The city has long been a strategic site for the exploration of many of the issues confronting society. But it has not always been a heuristic space—a space capable of producing knowledge about some of the major transformations of an epoch. In the first half of the 20th century, the study of cities was at the heart of sociology. This is evident in the work of Georg Simmel, Max Weber, Walter Benjamin, Henri Lefebvre, and most prominently the Chicago School, especially Robert Park and Louis Wirth, both deeply influenced by German sociology. These sociologists confronted massive processes—industrialization, urbanization, alienation, and a new cultural formation they called “urbanity.” Studying the city was not simply studying the urban. It was about studying the major social processes of an era. Since then, the study of the city, and with it urban sociology, gradually lost this privileged role as a lens for the discipline and as a producer of key analytic categories. There are many reasons for this, most important among which are questions of the particular developments of method and data in sociology generally. Critical was the fact that the city ceased being the fulcrum of epochal transformations and hence a strategic site for research about nonurban processes. Urban sociology became increasingly concerned with what came to be called “social problems.”

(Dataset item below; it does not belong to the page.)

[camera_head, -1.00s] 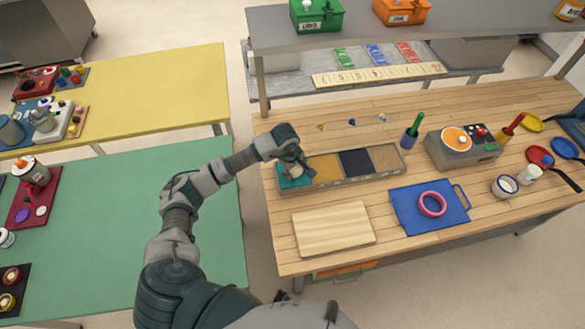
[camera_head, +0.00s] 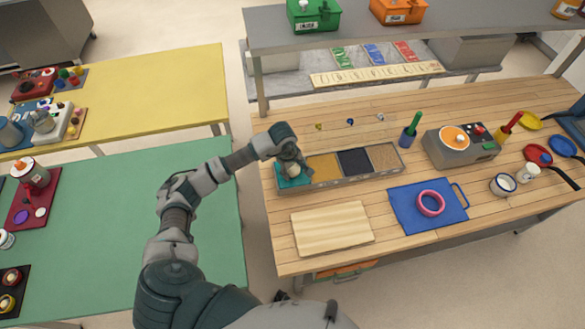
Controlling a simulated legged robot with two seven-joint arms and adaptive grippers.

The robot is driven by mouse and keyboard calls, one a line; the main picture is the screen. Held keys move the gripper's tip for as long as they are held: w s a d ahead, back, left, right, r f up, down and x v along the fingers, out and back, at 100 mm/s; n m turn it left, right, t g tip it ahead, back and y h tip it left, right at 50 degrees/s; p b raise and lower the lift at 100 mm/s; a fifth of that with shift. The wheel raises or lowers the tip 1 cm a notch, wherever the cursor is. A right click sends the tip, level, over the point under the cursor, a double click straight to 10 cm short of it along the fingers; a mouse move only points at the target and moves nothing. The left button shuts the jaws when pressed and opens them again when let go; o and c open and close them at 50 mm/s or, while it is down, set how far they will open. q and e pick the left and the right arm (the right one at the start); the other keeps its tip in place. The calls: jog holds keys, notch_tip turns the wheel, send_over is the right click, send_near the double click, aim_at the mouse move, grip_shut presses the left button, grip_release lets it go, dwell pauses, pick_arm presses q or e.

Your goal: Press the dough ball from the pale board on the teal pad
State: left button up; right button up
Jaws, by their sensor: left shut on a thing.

The worldwide resurgence in the 1990s of the city as a site for research on these major contemporary dynamics is evident in multiple disciplines—sociology, anthropology, economic geography, cultural studies, and literary criticism. In the global era, economists have begun to address the urban and regional economy in their analyses in ways that go beyond older forms of urban economics. Globalization has given rise to new information technologies, the intensifying of transnational and translocal dynamics, and the strengthening presence and voice of sociocultural diversity. All of these are at a cutting edge of change. These trends do not encompass the majority of social conditions; on the contrary, most social reality probably corresponds to older continuing and familiar trends. Yet, although these trends involve only parts of the urban condition and cannot be confined to the urban, they are strategic in that they mark the urban condition in novel ways and make it, in turn, a key research site for major urban and nonurban trends.

The City as Exemplar of the Global Information Economy

The concept of the city is complex, imprecise, and charged with specific historical meanings. A more abstract notion might be centrality, present in all cities, and, in turn, something that cities have historically given to societies. For most of known history, centrality has largely been embedded in the major city of a region or a country. One of the changes brought about by the new communication technologies of the 21st century is the reconfiguring of centrality: The central city is today but one form of centrality. Important emerging spaces for the constitution of centrality range from the new transnational networks of cities to electronic space. What are the conditions for the continuity of centrality in advanced societies in the face of major new technologies that maximize the possibility for geographic dispersal at the regional, national, and indeed global scale, and simultaneous system integration?